4. Fundamentos de direito
4.1 Do erro na não aplicação das regras próprias do transporte de mercadorias por via aérea
A recorrente pugna pela revogação da sentença recorrida invocando erro na determinação dos normativos legais aplicáveis pois que, na sua perspectiva, são aplicáveis as convenções de Varsóvia[13] e de Montreal[14], das quais decorre a limitação da responsabilidade da recorrente por danos na mercadoria transportada aos valores que já pagou.
A recorrida pugna pelo acerto da decisão impugnada alegando não ter ficado demonstrado que os danos verificados no equipamento transportado ocorreram durante o transporte aéreo.

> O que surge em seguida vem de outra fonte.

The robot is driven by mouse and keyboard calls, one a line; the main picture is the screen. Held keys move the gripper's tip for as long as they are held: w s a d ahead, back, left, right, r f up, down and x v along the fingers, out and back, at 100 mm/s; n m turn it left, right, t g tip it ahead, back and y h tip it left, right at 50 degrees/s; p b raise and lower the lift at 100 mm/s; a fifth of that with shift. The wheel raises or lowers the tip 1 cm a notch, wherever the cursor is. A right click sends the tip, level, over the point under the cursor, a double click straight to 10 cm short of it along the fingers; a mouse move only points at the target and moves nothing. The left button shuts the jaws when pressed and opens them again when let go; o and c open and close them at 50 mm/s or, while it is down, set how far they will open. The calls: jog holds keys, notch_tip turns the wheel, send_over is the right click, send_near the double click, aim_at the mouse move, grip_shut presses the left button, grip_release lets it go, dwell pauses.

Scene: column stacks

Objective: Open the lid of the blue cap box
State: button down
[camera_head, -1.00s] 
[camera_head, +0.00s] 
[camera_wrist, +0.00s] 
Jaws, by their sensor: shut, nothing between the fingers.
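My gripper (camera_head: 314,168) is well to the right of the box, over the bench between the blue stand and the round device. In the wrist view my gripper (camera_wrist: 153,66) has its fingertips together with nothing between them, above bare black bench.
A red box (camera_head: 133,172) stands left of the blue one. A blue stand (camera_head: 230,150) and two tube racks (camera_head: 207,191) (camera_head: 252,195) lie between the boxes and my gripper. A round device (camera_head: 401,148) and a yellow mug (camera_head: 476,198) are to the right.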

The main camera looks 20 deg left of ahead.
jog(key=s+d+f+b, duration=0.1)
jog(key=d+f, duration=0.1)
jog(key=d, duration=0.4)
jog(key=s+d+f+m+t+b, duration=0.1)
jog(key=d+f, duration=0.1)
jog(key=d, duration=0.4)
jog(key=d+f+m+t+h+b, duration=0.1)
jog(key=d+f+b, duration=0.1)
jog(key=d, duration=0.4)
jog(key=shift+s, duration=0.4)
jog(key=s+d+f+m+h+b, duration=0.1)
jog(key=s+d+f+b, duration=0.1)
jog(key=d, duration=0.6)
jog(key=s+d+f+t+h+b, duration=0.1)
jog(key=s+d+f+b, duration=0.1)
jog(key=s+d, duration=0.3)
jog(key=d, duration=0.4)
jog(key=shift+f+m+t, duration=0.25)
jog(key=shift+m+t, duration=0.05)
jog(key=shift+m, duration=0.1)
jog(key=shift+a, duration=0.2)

Cumpre apreciar e decidir.
No caso em apreço, face aos factos provados (vejam-se os fundamentos de facto 3.3.4, 3.3.5, 3.3.27 e 3.3.28) e à posição das partes que transparentemente decorre dos articulados, bem como das suas alegações e contra-alegações, dúvidas não subsistem que o equipamento da autora foi transportado por via aérea de Lisboa para Madrid, tendo-se processado a entrega pela expedidora nas instalações da ré e ficando esta obrigada à entrega ao destinatário numa certa morada na cidade de Madrid. Depara-se-nos assim um caso de transporte aéreo internacional de mercadorias, implicitamente oneroso, associado a dois transportes terrestres, o primeiro para entrega da mercadoria para embarque e o segundo desde o desembarque da mercadoria até às instalações da destinatária da mercadoria.
A questão que se coloca é a de saber se a limitação legal do transportador aéreo se aplica também nos casos em que associado ao transporte aéreo há também transporte terrestre e se essa limitação é aplicável aos casos em que houve transporte aéreo associado a transporte terrestre e em que se desconhece se a danificação da mercadoria transportada ocorreu no decurso do transporte aéreo ou do transporte terrestre[15].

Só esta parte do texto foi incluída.